XBRL is an electronic tagging system developed by a consortium called XBRL International that users of financial statements (analysts and investors) can use to select and pull both financial and non-financial information from the text and financial statements of public disclosures such as press releases, 10-Qs, and 10-Ks.

Despite vocal support from SEC Chairman Christopher Cox, XBRL has not been widely adopted in the US;  only 54 of more than 10,000 publicly traded US companies are voluntarily filing in this format.  However, the global use of XBRL is gaining considerable momentum.  In fact, as of September 2005, more than 800 Chinese companies filed their half year reports using the XBRL standard.

The major issue in the US is that the XBRL format has not been mandated by either the SEC or by the individual stock exchanges as it has in many overseas countries.  However, a number of extremely influential members of the SEC have publicly commented that at some point in the future, they would support mandating that public companies file their SEC documents using XBRL.
 Once XBRL becomes the standard for financial reporting, the buy side will disintermediate much of the financial analysis currently performed by the sell side.  Buy side analysts will find it faster and easier to populate their own models directly rather than waiting for the sell side to do it for them.  Hedge funds will seek low latency access to the XBRL feeds to maximize their trading advantage on market moving XBRL figures.  We are already seeing innovative new companies developing turnkey models for the buy side to facilitate this process.     
The Integrity Forecast
 These developments lead us to conclude that the research industry will experience a significant amount of “barbelling” in the coming years as bulge bracket investment banks lose some share of the research market, second and third tier sell-side firms suffer deep losses of research revenue, and a number of alternative research providers experience increased demand for their services.
Our forecast
indicates that sell-side research revenues will fall close to 18% from $4.9 billion in 2006 to $4.0 billion in 2011.  This decline is consistent with a survey done this past summer by financial services consulting firm Greenwich Associates, which revealed that almost 20% of the buy-side analysts expect their firms to either “reduce” or “significantly reduce” their use of sell-side research in the coming year. Integrity expects that alternative research providers will gain at the expense of the sell-side, growing from $1.81 billion in 2006 to $2.47 billion by 2011, thereby increasing their share of the market from a 14.5% in 2006 to 19.8% in 2011.  However, we do not expect all boats to rise with this tide.
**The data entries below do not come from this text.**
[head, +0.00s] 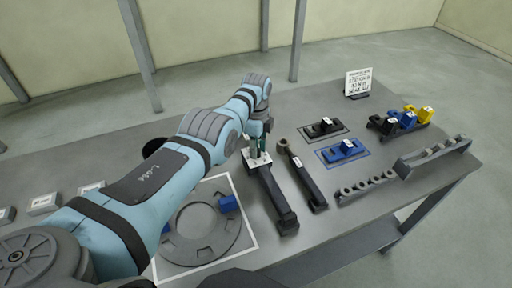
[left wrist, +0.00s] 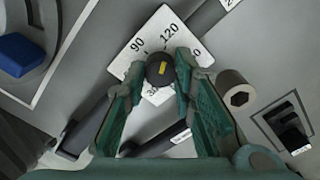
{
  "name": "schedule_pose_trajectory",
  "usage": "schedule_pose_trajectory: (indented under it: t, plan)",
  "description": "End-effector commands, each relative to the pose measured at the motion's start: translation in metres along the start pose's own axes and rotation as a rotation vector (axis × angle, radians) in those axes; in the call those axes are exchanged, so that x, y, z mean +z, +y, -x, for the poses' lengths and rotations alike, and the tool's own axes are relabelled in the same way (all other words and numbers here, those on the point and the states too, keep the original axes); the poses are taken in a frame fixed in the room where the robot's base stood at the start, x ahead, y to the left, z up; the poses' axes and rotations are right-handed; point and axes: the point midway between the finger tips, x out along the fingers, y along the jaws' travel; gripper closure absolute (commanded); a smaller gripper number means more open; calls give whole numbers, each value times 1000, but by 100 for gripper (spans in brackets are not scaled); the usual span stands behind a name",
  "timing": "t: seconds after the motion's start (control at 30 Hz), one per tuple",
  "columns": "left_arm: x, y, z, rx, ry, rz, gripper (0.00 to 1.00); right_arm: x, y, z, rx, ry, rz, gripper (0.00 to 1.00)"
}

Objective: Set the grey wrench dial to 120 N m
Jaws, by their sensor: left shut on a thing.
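The grey wrench (head: 272,194) lies on the table in the head view, with a white dial plate (head: 264,162) at its far end. In the left wrist view the dial plate (left wrist: 183,39) shows 90 and 120; other numbers are partly covered. A round dark knob (left wrist: 158,76) with a yellow mark sits on it. The mark points up and slightly right, roughly toward 120; I cannot tell how exactly. My left gripper (head: 260,149) is over the plate. In the left wrist view its green fingers (left wrist: 160,74) are shut on the knob. My right gripper is not in view.
A second wrench-like tool (head: 302,175) lies close at right. Beyond are black (head: 324,127) and blue (head: 343,151) trays, a row of sockets (head: 367,187) and a grey rack (head: 433,155). A ring plate (head: 195,243) with blue blocks lies at the front left.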

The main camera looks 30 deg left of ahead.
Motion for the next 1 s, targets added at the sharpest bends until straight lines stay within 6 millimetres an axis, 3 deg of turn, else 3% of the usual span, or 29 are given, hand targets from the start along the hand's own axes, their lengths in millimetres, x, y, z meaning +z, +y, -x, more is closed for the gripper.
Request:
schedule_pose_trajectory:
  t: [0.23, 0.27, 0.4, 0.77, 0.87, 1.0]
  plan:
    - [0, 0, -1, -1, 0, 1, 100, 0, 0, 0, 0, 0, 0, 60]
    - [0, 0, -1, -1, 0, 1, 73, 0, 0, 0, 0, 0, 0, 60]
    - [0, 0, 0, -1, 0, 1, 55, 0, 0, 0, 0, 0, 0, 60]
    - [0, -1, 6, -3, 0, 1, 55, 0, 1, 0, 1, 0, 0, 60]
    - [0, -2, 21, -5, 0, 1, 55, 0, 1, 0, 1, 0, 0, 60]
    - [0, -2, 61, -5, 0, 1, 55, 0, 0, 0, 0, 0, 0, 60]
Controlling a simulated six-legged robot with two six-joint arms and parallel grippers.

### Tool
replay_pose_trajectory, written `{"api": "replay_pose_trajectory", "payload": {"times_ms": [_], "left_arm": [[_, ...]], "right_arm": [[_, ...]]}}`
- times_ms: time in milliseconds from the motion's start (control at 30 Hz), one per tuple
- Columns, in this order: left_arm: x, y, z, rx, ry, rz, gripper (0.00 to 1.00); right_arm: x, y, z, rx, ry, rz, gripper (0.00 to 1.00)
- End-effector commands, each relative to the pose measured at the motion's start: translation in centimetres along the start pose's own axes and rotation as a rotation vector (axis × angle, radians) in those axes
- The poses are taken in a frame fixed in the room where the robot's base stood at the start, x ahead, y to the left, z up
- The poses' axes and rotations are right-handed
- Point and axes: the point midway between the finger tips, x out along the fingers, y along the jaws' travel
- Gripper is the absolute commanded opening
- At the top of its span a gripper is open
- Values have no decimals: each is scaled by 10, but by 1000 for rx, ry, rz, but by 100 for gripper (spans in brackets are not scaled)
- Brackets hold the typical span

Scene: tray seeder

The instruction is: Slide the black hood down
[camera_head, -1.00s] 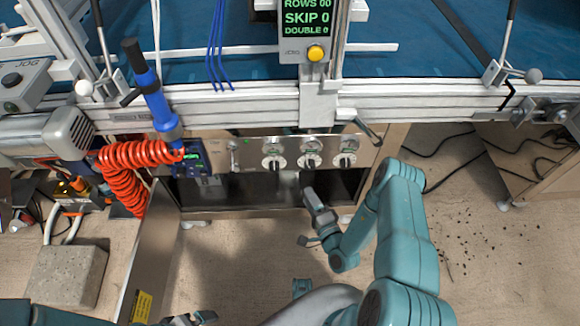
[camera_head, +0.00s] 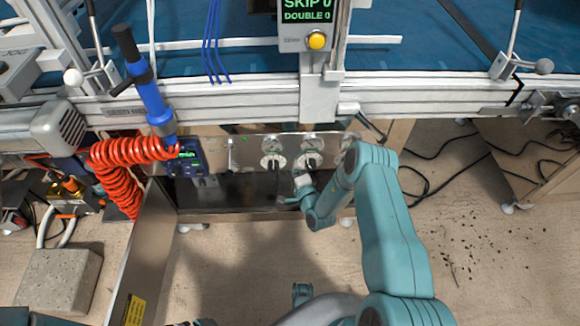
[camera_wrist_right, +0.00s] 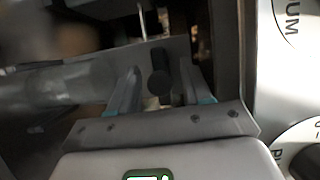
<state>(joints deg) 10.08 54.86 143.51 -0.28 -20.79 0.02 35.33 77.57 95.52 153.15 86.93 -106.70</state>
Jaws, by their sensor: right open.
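The black hood cannot be clearly identified in the head view; a dark recess (camera_head: 235,192) shows below the metal knob panel (camera_head: 215,150). My right gripper (camera_head: 299,181) is at the panel's lower edge, under the middle knob. In the right wrist view my right gripper (camera_wrist_right: 160,66) is open, with a short black round-ended peg (camera_wrist_right: 159,80) between its fingers. The fingers show a gap on either side of the peg. Whether the peg belongs to the hood cannot be told. My left gripper (camera_head: 195,323) barely shows at the bottom edge, its jaws unclear.
A coiled red hose (camera_head: 115,170) and a blue tool (camera_head: 150,95) hang left of the panel. A metal side plate (camera_head: 145,250) stands at the left. A frame rail (camera_head: 220,105) runs above. The floor in front is mostly clear, with cables at the right.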

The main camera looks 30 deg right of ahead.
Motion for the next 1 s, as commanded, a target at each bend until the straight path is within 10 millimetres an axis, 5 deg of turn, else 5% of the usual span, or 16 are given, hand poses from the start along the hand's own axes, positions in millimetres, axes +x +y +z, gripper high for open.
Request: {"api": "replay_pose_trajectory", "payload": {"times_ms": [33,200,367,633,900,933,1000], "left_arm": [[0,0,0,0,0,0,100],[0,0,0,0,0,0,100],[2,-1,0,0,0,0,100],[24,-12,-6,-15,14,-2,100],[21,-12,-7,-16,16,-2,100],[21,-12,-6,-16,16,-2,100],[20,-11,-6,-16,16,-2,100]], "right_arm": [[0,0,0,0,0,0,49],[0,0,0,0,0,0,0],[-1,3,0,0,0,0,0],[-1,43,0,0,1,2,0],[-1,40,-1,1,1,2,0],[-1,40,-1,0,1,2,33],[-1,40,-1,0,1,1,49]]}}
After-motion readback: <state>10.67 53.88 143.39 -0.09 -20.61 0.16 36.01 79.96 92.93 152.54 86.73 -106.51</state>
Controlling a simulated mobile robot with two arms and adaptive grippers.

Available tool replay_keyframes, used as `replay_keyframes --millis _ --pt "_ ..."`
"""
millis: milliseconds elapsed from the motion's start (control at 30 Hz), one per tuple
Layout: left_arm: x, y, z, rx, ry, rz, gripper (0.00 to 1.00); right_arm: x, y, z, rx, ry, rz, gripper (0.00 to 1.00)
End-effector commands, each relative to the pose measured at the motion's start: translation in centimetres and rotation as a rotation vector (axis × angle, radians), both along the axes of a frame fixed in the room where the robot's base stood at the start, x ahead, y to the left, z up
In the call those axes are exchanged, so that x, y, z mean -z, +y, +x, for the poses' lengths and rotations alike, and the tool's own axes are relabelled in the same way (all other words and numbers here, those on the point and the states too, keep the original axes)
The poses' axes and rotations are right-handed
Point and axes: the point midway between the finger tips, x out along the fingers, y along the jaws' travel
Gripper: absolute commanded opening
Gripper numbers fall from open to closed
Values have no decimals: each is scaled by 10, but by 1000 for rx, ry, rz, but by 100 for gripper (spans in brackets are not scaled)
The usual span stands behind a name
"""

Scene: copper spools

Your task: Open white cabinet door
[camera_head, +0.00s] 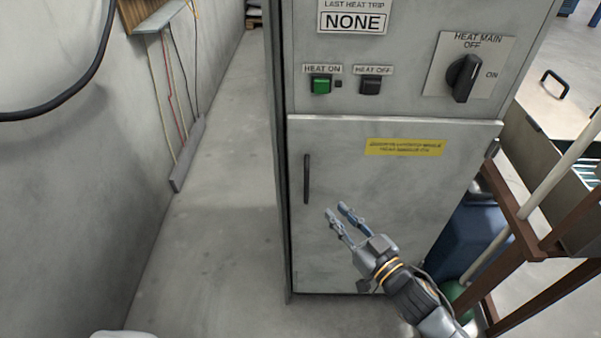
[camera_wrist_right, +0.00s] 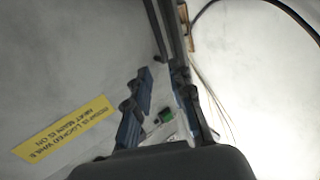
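The cabinet door (camera_head: 400,225) is a pale grey-white panel and looks closed. Its dark vertical handle (camera_head: 307,179) sits near the door's left edge. My right gripper (camera_head: 336,208) is open and empty in front of the door, to the right of and a little below the handle. A gap shows between its fingers in the right wrist view (camera_wrist_right: 160,75). Dark bars lie beyond the fingertips there; I cannot tell which is the handle. A yellow label (camera_head: 405,147) on the door also shows in the wrist view (camera_wrist_right: 65,130). My left gripper is out of view.
Above the door are a green HEAT ON button (camera_head: 321,84), a dark HEAT OFF button (camera_head: 371,85) and a black HEAT MAIN knob (camera_head: 465,78), upright towards OFF. Clear floor (camera_head: 220,230) lies left of the cabinet, up to a wall (camera_head: 75,180). A brown frame (camera_head: 540,240) stands right.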

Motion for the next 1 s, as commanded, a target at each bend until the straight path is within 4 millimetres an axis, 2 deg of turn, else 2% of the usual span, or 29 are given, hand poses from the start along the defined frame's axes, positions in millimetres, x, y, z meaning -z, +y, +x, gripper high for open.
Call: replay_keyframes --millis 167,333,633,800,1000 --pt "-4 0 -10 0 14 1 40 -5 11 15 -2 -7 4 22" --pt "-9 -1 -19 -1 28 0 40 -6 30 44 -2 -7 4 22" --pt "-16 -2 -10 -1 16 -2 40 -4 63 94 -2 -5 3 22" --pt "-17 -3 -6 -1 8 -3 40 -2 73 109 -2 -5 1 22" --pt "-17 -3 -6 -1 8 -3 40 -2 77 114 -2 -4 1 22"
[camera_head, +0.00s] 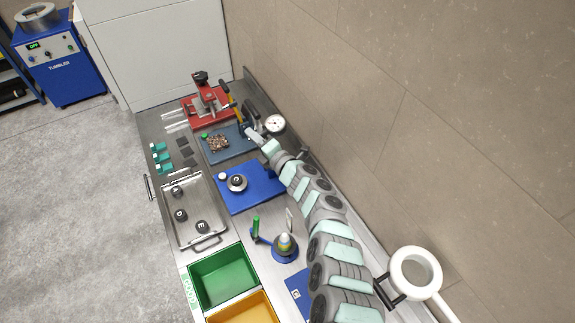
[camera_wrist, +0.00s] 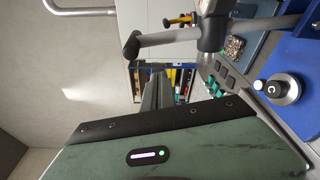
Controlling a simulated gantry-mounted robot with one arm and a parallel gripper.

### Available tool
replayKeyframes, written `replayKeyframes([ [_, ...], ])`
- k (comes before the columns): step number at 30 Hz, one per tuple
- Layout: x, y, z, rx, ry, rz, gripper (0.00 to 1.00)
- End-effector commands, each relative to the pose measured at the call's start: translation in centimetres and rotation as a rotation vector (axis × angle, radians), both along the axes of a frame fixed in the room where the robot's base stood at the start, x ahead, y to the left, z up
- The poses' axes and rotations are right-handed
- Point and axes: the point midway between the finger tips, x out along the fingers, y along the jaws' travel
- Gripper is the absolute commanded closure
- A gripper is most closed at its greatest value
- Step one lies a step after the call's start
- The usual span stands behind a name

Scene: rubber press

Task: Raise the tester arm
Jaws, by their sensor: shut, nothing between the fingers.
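The tester stands at the back of the bench, with a white round dial (camera_head: 275,123) beside it and a dark body partly hidden by my arm. The bar lies roughly level in that picture. My gripper (camera_head: 250,133) is close to the tester in the head view, and its closed fingers (camera_wrist: 157,90) point toward the bar in the wrist view. Whether they touch it cannot be told. Nothing is held.
A red press (camera_head: 207,104) stands behind the tester. A blue-grey tray of granules (camera_head: 218,143) and a blue mat (camera_head: 251,192) with a round weight marked C (camera_head: 237,183) lie in front. A metal tray (camera_head: 197,236) holds several weights. The wall is close on the right.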

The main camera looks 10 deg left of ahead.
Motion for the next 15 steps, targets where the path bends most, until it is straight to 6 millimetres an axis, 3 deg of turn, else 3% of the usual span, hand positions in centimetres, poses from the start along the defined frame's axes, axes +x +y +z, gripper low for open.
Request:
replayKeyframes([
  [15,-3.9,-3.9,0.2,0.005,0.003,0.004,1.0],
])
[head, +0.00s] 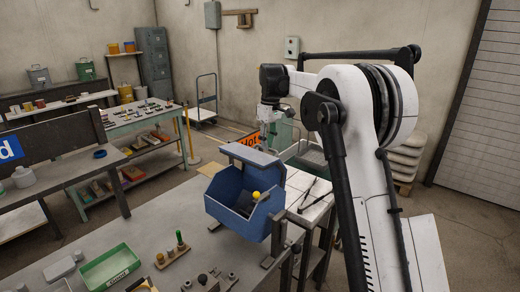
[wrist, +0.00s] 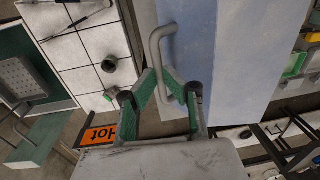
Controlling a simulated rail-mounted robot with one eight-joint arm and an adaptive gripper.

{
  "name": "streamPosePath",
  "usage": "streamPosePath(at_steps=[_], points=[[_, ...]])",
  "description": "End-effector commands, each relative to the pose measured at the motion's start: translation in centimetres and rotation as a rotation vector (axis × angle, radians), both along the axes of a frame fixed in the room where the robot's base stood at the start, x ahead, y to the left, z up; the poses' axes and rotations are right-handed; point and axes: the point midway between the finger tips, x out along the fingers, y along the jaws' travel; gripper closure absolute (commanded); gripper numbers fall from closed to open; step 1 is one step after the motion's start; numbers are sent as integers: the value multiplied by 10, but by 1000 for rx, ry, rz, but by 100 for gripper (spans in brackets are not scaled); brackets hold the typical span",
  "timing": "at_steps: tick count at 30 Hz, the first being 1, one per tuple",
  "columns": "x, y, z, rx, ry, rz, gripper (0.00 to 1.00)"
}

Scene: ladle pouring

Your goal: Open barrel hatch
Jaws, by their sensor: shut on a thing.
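The blue barrel (head: 228,203) stands on the grey table in the head view, its top open and its dark inside showing. Its grey-blue hatch (head: 252,156) appears raised at the back edge. In the wrist view a light blue panel (wrist: 225,50) carries a curved grey handle (wrist: 158,50). My gripper (wrist: 166,98) has its green-padded fingers on both sides of the handle's lower end and is shut on it. In the head view my gripper (head: 268,116) is above and behind the barrel, and its fingertips are hard to make out.
A yellow-topped item (head: 256,196) shows at the barrel's opening. A green tray (head: 108,268) and a wooden holder (head: 172,257) are on the front table. An orange "Hot" sign (wrist: 100,135) and a white tiled surface (wrist: 90,50) lie near my gripper.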

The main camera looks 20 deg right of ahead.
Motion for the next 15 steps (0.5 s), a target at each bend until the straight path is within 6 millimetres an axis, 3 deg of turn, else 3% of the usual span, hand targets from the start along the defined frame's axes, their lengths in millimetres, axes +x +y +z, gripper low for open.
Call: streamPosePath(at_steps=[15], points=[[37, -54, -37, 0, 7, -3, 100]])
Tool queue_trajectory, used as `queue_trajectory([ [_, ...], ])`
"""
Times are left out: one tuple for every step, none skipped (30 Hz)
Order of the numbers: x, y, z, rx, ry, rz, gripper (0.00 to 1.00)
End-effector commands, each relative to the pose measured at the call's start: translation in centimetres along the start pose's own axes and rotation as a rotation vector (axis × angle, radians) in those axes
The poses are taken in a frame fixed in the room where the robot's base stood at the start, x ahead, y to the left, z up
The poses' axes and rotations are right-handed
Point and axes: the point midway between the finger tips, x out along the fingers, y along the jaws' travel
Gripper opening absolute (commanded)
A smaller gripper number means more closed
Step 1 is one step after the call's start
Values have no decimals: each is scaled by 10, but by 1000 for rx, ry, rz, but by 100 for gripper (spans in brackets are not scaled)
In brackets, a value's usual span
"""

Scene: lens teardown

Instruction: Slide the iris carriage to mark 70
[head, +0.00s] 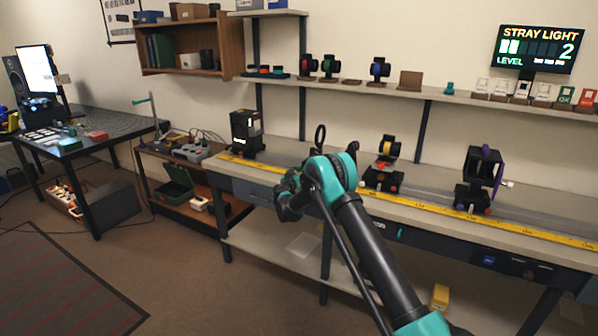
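Several carriages stand along the bench rail, and I cannot tell for sure which is the iris carriage. One has a yellow-and-black round mount (389,148) on a dark base with red knobs. One has a purple-edged square black frame (481,169) farther right. A thin dark ring (320,134) stands behind my arm, its base hidden. A yellow scale (450,208) runs along the bench front; its numbers are too small to read. My gripper (284,194) is at the bench's front edge, left of the yellow mount and apart from it. Its fingers are dark and unclear.
A black lamp housing (246,132) stands at the bench's left end. A shelf (430,95) above holds several mounts and cards. A "STRAY LIGHT" display (536,49) shows LEVEL and 2. A low cart (190,165) and black table (100,125) stand left. Floor in front is clear.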

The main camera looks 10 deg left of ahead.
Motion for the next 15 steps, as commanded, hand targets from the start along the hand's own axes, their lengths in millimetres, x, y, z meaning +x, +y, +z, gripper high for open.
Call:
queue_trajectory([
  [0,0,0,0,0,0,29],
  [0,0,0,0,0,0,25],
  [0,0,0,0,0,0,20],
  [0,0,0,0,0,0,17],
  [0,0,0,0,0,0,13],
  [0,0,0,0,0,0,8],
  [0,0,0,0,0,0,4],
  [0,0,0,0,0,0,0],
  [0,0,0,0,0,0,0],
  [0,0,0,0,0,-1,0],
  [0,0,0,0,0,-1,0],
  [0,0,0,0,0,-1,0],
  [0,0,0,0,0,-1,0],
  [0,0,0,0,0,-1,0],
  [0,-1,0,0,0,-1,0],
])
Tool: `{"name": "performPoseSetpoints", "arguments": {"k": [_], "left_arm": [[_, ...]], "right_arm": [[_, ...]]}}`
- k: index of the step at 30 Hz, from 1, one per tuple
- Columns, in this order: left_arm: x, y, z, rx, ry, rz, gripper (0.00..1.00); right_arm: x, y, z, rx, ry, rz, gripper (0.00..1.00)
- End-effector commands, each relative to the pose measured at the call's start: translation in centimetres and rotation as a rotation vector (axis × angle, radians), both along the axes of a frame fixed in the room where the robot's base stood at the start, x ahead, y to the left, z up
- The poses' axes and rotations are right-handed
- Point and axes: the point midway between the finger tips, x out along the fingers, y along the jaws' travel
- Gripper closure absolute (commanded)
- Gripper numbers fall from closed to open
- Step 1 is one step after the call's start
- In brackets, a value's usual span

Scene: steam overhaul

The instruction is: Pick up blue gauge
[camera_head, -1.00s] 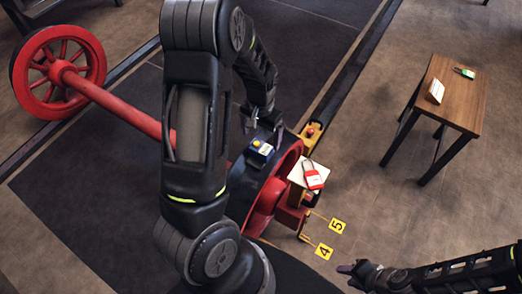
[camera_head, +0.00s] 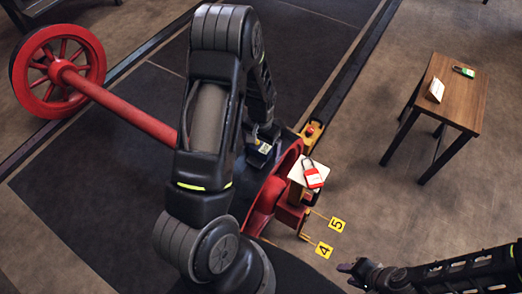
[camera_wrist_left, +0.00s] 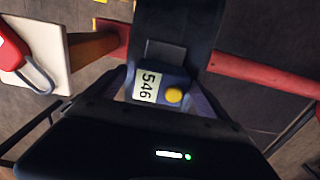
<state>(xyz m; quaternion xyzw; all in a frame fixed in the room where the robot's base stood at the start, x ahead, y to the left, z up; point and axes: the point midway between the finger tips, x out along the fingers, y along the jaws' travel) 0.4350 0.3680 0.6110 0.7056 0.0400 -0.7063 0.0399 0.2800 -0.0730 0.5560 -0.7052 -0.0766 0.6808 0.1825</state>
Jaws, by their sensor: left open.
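The blue gauge (camera_wrist_left: 174,76) shows in the left wrist view with a white "546" label and a round yellow spot. In the head view the gauge (camera_head: 263,149) sits on the dark rim of the red wheel, partly hidden by my left arm. My left gripper (camera_wrist_left: 161,92) is open, with one finger on either side of the gauge; I cannot tell whether they touch it. In the head view this gripper (camera_head: 264,138) is right at the gauge. My right gripper (camera_head: 350,268) is low at the right, away from the gauge; its jaw opening is unclear.
A red padlock (camera_head: 312,176) lies on a white plate (camera_head: 297,174) just right of the wheel. A yellow box with a red button (camera_head: 310,131) stands behind it. A red axle (camera_head: 120,99) runs left. A wooden table (camera_head: 459,92) stands apart at right.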

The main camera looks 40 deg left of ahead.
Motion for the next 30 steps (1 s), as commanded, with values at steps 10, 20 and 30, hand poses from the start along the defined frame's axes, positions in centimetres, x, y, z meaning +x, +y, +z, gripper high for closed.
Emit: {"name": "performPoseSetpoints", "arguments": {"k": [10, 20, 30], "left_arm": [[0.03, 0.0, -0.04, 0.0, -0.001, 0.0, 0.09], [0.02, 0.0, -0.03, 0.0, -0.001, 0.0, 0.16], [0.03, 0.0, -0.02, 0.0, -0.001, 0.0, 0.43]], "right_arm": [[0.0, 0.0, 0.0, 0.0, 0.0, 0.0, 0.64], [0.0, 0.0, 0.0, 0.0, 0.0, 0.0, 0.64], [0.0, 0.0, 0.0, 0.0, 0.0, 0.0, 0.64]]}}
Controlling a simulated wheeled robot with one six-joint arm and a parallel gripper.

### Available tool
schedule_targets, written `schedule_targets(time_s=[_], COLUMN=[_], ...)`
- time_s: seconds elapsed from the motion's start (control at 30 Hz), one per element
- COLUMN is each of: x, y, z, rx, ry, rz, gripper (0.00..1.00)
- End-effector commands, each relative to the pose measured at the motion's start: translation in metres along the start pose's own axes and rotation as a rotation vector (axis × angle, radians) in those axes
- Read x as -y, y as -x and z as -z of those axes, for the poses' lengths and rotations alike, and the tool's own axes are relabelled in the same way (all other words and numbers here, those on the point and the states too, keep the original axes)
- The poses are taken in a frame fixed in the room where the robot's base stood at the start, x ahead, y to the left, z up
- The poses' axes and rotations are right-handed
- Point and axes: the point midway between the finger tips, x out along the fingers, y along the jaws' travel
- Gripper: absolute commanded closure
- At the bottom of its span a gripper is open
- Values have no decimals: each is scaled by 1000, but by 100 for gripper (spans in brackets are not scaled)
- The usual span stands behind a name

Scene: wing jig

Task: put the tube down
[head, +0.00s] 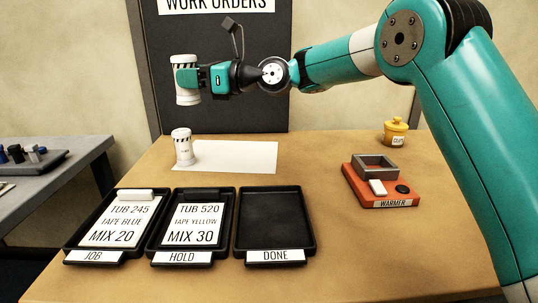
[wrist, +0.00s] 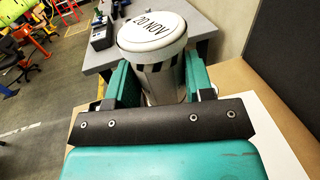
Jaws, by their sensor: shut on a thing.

The most innovative research providers should experience the best growth, while traditional fundamental research providers could actually decline over this period.   This forecast is consistent with the recent Greenwich Associates survey which showed that 39% of buy-side analysts expect their firms to increase their use of independent or alternative research in the next 12 months. Finally, the team at Integrity Research anticipates that buy-side institutions will increase their spending on their internal research capabilities by 28.8% over the next few years from $5.8 billion in 2006 to $7.4 billion in 2011 as they continue to rely less and less on sell-side research and they rely more on their own research capabilities.